> YOUR GOAL
Look through the lines of the material and count those containing "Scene". Give that count alone.

[start]

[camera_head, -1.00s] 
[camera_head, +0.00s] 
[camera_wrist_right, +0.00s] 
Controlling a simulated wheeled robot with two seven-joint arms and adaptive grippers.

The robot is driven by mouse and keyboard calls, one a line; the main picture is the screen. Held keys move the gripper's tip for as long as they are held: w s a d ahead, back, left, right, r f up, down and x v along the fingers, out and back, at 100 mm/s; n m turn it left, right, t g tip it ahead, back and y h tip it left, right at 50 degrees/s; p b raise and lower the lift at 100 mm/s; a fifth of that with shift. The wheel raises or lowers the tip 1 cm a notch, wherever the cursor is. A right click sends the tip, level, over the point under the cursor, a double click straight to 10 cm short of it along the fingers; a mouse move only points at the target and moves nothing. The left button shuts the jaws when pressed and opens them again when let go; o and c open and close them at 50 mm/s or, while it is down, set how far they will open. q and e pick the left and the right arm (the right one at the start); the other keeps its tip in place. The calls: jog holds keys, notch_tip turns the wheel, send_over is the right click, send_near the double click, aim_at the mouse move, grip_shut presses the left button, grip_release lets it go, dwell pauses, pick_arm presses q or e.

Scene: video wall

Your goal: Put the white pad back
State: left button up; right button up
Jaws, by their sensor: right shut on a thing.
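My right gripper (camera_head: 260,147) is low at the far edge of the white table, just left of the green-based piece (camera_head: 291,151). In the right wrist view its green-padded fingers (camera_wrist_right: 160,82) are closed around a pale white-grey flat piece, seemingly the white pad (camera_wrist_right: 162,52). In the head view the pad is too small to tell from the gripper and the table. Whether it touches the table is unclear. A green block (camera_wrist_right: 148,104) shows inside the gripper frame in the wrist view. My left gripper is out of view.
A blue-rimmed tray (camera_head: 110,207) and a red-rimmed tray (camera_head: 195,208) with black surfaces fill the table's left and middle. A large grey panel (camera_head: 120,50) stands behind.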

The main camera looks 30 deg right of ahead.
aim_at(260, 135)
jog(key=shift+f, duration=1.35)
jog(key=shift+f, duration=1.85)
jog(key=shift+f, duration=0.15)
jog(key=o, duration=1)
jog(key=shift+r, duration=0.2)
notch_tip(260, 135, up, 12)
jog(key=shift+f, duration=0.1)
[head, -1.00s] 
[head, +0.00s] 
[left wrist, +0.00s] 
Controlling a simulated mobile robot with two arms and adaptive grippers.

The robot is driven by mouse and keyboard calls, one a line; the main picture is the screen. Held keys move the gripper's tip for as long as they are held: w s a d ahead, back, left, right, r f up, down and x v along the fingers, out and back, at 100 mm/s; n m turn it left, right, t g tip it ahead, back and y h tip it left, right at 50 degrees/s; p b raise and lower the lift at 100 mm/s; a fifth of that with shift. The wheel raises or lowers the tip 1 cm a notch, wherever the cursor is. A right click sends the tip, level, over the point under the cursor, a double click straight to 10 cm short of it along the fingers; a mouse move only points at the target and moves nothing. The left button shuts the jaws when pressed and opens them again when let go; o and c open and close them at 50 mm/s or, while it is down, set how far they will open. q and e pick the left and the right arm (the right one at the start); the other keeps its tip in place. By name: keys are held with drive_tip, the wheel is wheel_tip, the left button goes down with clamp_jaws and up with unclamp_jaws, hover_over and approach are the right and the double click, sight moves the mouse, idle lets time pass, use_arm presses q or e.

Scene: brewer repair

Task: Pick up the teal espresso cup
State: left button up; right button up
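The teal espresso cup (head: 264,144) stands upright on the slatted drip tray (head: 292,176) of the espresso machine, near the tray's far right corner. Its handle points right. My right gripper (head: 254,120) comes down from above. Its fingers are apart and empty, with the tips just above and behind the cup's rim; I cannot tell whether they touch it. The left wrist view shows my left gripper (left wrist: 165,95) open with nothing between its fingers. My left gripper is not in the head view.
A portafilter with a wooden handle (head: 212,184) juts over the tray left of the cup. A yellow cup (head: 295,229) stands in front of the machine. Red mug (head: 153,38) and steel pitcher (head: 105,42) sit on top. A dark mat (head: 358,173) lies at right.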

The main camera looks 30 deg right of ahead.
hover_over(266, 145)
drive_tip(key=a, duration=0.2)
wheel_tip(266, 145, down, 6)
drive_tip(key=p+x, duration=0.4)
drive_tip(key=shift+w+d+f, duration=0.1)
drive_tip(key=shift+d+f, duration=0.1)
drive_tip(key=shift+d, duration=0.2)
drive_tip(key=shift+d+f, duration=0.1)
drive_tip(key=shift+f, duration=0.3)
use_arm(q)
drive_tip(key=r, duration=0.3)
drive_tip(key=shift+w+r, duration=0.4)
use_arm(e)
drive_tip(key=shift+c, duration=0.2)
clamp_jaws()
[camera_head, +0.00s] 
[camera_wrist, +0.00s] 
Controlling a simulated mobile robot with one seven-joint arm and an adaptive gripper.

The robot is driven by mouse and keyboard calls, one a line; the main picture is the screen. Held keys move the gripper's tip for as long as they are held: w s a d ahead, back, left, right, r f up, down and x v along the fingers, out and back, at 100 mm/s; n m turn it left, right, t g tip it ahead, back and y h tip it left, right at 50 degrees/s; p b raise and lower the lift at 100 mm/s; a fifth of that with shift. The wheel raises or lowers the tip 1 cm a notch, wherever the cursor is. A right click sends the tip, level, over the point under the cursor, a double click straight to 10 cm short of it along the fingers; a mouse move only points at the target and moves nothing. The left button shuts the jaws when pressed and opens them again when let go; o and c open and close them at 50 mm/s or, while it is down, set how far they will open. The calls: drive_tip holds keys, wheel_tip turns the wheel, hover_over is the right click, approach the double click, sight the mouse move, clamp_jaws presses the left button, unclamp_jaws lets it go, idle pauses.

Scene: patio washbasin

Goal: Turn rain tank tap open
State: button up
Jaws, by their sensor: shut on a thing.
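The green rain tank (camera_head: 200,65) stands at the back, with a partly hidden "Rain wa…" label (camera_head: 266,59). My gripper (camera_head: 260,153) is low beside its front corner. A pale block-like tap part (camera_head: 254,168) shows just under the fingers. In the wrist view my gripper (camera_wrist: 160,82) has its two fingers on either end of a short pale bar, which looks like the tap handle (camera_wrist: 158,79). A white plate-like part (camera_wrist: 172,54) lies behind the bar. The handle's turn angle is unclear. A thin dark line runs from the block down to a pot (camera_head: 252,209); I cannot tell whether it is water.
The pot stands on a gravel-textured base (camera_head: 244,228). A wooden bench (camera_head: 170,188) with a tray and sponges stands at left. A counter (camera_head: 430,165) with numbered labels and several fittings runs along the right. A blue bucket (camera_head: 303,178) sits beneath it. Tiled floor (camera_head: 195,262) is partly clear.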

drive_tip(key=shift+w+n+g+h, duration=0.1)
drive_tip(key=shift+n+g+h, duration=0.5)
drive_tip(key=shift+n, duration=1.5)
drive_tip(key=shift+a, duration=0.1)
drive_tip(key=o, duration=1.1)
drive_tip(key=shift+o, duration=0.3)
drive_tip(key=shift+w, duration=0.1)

[end]

> EXERCISE RESPONSE
3